Compassion is not ‘feeling’ bad for others. It is not sympathy.
Compassion is a deep emotional and spiritual connection and recognition of others and ourselves. It is the profound experience of ‘otherness’ and the nature of who we are. Compassion is, I think, love at its purest and most primal level. Compassion is the line between human beings and other animals. It is the choice to be alive and present and acknowledge that each of us is making or can exercise that choice to be alive at every moment.
Compassion is a sacred gift. It is saying to others, “I know who you are, even when you forget”. It is a commitment to recognizing and relating to the ‘higher’ self in each of us.
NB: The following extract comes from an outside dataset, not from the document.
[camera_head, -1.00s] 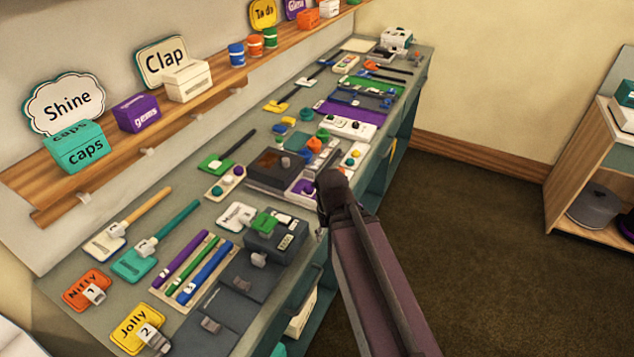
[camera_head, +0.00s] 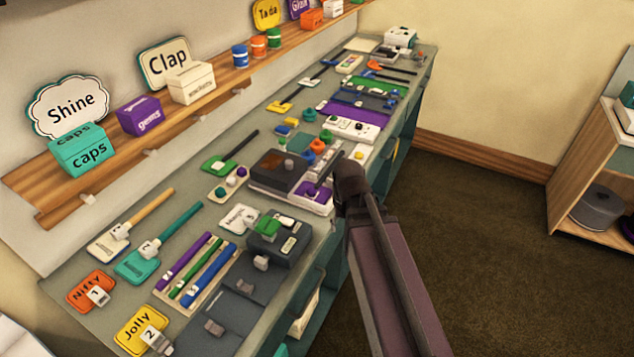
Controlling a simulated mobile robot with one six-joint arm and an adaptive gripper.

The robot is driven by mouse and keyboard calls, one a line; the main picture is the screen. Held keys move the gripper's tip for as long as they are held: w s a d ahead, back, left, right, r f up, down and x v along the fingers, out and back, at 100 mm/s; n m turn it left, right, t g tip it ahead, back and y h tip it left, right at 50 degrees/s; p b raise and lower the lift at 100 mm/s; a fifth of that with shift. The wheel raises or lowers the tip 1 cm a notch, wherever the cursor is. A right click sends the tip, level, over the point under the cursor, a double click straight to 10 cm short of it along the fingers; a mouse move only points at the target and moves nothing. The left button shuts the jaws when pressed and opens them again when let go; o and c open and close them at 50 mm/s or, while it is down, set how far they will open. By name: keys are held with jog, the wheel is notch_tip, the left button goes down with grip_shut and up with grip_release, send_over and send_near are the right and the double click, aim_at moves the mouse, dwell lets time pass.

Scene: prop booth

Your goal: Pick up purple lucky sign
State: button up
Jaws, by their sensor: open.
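A small purple piece (camera_head: 314,191), perhaps the purple lucky sign, lies on a pale tray on the bench. I cannot read a word on it. A purple sign (camera_head: 298,8) also stands on the wall shelf, cut by the top edge; its word is not clearly legible. The dark end of my arm, with my gripper (camera_head: 340,202), is just right of the purple piece, over the bench's front edge. The fingers are small and mostly hidden by the arm, with nothing visible in them. I cannot tell its height above the bench.
The bench (camera_head: 262,325) is crowded with signs, paddles, coloured bars and boxes. A dark grey box (camera_head: 280,238) with a green piece stands close to the left of my arm. Shelf boxes line the wall. The carpet (camera_head: 490,260) to the right is clear.

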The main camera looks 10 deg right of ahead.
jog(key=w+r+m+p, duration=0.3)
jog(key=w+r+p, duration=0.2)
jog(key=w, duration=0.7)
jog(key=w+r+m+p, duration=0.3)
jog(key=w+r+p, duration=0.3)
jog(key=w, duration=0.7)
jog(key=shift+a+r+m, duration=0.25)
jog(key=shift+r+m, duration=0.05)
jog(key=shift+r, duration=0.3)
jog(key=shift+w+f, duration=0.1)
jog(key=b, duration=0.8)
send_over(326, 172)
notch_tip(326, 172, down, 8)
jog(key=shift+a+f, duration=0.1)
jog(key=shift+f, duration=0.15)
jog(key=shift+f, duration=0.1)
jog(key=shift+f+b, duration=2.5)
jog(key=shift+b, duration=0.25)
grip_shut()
At a practical level, compassion takes many forms. It may show up as simple kindness or patience for a child who is learning to take their first step. Compassion may be forgiving our parents for being less than we would have wanted. It may be taking a stand in a relationship—what some call ‘tough love’.
Compassion is a natural expression of who we are when we are being truly connected with our “higher power’ or ‘source’—and it always comes with humility and gratitude.
Think about it. Let it out. Compassion isn’t something we do or feel. It is who we are.